Arts about argument at Monash U

Students at Monash U have complained for weeks about teaching in the Arts Faculty, claiming sessional staff are going and tutorials expanding in numbers (CMM March 16). The university’s response is that there are no cuts to the faculty budget, which doesn’t exactly rebut the student claim. And now there are more queries of the official line, with the National Tertiary Education Union getting involved. Union officials will brief staff on what management says on Monday.

The shape of marking disputes to come

Hamish Coates suggests a $1bn bill for marking student work means it must be done better and at a lower cost. But this will be easier announced than arranged (CMM yesterday). He’s right, demonstrated by a disagreement between management and the National Tertiary Education Union at the University of the Sunshine Coast over time allotted to casual staff for marking assignments.

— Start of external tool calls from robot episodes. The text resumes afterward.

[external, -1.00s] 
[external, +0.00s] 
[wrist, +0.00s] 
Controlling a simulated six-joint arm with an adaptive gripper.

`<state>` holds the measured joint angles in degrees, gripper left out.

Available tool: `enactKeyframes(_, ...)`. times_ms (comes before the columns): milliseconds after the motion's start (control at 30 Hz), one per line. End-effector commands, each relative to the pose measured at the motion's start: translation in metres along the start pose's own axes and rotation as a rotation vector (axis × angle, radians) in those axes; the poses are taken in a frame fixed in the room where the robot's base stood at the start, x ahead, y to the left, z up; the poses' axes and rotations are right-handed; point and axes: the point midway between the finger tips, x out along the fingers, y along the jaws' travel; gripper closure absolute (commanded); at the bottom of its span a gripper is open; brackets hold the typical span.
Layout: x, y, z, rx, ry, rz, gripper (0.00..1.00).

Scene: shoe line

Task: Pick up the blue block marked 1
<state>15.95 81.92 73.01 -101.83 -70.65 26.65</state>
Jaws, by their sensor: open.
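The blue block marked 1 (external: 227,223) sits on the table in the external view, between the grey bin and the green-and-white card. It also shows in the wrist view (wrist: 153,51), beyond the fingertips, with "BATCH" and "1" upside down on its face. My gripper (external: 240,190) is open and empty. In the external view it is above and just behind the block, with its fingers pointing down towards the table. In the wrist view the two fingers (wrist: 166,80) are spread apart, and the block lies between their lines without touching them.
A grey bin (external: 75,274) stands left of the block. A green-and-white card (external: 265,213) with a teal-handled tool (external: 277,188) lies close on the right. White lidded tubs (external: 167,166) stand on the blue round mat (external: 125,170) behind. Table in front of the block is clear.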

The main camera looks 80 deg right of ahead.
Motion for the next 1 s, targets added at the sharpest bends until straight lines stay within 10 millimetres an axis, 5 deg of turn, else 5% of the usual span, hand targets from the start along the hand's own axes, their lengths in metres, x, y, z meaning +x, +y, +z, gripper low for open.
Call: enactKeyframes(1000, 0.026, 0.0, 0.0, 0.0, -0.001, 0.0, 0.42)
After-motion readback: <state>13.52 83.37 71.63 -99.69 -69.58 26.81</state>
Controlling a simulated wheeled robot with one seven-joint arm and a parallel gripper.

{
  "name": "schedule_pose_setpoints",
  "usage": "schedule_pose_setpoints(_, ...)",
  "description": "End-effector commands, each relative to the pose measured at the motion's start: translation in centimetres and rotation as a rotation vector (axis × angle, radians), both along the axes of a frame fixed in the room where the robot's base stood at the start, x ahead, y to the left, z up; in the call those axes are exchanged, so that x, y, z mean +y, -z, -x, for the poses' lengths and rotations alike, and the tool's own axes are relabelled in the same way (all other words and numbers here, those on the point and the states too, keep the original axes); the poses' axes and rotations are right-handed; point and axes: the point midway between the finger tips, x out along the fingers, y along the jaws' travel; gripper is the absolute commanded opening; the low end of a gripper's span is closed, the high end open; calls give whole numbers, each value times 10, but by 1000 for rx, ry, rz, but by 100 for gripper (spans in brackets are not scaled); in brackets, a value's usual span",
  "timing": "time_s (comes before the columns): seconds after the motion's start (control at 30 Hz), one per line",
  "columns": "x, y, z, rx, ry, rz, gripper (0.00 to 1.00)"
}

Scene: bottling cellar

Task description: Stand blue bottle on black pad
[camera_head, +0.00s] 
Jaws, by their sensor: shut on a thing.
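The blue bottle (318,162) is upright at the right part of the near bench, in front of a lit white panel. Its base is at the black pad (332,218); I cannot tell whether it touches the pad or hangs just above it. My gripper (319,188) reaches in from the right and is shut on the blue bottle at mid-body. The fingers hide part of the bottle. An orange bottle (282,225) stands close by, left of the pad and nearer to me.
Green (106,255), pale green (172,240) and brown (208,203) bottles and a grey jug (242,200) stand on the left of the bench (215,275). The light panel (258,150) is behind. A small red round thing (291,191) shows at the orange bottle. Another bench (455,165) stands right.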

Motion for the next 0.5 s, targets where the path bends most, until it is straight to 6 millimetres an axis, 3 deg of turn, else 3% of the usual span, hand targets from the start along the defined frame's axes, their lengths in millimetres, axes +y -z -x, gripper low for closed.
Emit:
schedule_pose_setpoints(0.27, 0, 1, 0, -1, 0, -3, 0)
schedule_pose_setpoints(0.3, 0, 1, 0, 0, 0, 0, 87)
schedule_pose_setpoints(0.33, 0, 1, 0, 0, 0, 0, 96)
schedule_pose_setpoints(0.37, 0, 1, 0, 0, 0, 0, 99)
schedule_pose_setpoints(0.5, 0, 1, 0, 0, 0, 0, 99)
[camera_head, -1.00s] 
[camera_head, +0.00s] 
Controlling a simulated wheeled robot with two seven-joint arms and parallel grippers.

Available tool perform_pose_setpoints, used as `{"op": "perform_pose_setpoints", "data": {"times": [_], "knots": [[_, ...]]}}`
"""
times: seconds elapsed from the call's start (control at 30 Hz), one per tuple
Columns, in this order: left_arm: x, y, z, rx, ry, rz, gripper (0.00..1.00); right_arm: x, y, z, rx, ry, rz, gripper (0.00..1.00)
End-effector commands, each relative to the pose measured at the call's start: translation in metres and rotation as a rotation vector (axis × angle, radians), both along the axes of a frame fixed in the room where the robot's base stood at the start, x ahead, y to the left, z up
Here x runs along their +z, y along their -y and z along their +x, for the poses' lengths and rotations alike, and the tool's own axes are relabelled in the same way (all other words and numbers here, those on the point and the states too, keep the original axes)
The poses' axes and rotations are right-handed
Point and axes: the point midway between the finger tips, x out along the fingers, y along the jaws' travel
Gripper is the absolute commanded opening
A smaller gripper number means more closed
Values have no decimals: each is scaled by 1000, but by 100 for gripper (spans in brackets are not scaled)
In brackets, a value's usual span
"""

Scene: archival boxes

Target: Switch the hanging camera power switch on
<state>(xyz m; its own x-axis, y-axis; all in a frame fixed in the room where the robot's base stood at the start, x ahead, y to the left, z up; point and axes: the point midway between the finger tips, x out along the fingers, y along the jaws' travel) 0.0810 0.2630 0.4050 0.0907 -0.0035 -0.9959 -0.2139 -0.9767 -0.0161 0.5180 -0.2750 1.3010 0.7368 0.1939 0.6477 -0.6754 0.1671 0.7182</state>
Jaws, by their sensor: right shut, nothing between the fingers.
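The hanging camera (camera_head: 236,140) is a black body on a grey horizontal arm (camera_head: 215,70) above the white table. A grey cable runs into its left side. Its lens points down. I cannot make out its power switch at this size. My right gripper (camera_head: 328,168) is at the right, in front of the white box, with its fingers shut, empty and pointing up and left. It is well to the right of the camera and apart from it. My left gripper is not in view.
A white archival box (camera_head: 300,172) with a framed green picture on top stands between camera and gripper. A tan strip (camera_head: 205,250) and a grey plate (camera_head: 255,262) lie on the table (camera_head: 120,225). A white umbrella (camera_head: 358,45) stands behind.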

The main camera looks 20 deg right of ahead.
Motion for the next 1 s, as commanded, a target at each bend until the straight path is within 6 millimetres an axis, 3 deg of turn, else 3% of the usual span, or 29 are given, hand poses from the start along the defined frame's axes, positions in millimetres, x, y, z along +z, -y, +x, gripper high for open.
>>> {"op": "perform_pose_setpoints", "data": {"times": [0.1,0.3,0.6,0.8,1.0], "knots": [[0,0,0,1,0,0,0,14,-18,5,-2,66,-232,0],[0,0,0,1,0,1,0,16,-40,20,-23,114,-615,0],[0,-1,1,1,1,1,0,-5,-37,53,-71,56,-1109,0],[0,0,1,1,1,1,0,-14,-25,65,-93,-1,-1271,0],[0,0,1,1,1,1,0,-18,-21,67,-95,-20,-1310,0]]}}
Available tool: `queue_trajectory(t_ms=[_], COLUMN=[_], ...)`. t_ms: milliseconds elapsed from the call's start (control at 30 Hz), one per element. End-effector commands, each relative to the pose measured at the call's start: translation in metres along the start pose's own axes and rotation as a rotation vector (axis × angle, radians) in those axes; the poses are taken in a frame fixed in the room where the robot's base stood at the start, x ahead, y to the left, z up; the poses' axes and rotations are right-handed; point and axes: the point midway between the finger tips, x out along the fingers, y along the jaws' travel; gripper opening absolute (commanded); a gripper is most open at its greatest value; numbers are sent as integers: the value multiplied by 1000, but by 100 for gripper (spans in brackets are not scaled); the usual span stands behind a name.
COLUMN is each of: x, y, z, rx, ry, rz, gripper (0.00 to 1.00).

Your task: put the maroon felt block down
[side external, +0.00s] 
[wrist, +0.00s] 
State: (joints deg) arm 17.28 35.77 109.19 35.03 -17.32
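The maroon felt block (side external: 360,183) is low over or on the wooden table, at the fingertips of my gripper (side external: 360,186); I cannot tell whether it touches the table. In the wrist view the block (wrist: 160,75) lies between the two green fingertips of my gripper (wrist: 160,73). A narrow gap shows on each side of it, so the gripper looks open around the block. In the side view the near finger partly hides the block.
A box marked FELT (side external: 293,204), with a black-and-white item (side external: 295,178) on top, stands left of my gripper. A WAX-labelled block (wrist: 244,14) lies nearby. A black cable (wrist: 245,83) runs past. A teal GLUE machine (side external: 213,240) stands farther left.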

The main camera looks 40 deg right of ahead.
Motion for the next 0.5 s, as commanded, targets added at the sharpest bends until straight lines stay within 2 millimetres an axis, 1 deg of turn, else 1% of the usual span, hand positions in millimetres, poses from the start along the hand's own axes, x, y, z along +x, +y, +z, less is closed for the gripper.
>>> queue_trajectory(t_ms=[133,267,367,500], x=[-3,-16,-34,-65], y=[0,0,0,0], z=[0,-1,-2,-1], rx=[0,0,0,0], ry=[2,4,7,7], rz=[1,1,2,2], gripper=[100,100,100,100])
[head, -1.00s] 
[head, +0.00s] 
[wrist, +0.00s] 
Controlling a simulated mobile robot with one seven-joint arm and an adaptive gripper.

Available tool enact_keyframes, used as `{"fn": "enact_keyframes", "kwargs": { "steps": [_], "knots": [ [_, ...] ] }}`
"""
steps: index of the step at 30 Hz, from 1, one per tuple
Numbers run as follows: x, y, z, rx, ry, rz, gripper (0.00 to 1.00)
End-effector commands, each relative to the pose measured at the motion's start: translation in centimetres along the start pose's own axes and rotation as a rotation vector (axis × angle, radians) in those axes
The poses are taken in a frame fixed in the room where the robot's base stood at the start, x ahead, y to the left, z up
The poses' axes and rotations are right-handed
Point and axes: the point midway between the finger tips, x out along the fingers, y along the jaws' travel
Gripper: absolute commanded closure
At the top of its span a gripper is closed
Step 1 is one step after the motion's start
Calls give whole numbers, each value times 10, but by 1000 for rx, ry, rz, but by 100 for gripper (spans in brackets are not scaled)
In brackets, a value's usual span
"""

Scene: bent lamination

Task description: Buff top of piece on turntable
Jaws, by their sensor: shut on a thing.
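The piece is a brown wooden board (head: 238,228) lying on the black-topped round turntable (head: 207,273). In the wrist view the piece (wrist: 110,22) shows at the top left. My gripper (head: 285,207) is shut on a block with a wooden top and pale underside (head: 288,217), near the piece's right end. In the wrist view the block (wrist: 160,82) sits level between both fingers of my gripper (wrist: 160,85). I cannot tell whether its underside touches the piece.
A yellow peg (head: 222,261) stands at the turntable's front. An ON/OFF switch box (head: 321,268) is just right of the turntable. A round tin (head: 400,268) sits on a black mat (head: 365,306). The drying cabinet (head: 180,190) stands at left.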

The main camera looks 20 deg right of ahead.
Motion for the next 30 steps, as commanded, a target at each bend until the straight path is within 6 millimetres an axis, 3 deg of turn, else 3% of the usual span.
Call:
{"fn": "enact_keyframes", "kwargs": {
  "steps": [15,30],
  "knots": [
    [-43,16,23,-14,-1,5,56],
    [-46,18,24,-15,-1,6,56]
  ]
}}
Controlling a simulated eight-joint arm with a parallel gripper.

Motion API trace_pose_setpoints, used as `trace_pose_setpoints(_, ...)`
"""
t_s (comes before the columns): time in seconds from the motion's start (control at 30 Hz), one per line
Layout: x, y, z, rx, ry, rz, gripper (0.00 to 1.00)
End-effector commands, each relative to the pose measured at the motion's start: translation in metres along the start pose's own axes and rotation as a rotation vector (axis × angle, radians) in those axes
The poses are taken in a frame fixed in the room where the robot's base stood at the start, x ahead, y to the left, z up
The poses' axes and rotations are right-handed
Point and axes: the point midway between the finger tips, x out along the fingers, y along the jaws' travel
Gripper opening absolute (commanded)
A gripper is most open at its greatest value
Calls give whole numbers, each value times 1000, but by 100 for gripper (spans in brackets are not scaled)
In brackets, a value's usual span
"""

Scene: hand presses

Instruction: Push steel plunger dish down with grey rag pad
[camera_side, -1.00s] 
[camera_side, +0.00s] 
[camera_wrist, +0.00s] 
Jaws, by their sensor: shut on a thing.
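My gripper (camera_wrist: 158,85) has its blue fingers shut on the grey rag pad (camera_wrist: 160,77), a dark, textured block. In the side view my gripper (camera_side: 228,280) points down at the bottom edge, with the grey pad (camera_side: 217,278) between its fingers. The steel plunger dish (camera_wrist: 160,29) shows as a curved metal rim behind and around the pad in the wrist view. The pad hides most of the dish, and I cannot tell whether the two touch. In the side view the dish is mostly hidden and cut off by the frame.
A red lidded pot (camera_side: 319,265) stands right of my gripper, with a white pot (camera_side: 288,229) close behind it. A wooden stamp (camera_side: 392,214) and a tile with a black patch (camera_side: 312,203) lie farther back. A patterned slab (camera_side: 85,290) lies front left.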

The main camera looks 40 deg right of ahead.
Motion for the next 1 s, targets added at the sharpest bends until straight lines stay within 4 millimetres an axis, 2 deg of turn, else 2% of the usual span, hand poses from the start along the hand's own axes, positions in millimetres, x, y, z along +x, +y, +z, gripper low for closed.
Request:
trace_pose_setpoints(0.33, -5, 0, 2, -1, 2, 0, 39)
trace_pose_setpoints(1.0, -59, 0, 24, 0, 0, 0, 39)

“Research produced at USC shows that feedback on assessment is a student’s most important marking tool. … The time it takes to produce quality feedback is necessary, perhaps more so in the social sciences, as this allows us to ensure that students can be assessed on their knowledge effectively,” the union’s Kelly Chambers tells head of social sciences Ken Greenwood.

“The changes will compromise the student experience and USC’s much-marketed ‘five-star teaching’ rate, Mr Chambers adds.

Great American novel(ist)

Happy are ANU readers of great American novels because Jennifer (A Visit from the Goon Squad, Manhattan Beach) Egan speaks there on May 9.

It’s not over for the ATAR

The ATAR is not what it was. Last year university lobbies and government advisory bodies worked hard to end the way it was used and abused to make university entry opaque and status-bound. They did a pretty good job with a range of rules and reforms rolling out now. But yesterday CMM reported a new Mitchell Institute analysis detailing practical problems and philosophical failings with the entry score scheme. It generated enough attention for Universities Australia to reiterate it’s established position.

“The national data shows very clearly that an ATAR has become less important as a path to an offer as our universities have developed a broader set of assessment tools. What is not often well understood is that there are now a number of pathways into university,” UA chief Belinda Robinson said.

It could mean that ATAR attention increasing yesterday was something of a dead cat bounce. But it probably doesn’t, at least if the federal government’s new cap on places continues. If that happens universities will need a way to ration entry into courses, like, um the ATAR.

ANU’s Schmidt speaks up for academic freedom, at ANU

Comments from a student who is critical of the government’s asylum seeker policy were dropped from ANU marketing collateral (Emily Baker in the Canberra Times had the story. Which led VC Brian Schmidt to intervene.

ANU prides itself on the principle of academic freedom and I am always proud to see our students standing up for issues they feel strongly about. I am disappointed this happened and everybody has learned from it,” the VC tweeted from his official account last night. To which the ANU College of Law twitter account added. “We made a poor call not publishing a student’s comments in a marketing booklet. We’ve learned from it. We encourage students to speak out on issues they feel are important.”

It could be said a little more loudly than via Twitter, but at least it is said.

Remind you of anything? It reminds CMM of an incident at Murdoch U where a manager chipped an academic for tweeting a photo of students supporting asylum seekers in 2016 because it was political. Acting VC Andrew Taggart backed the students, being photographed wth them and their protesting placard (CMM March 4 2016).

Good that Schmidt and Taggart acted, bit of a worry they had to.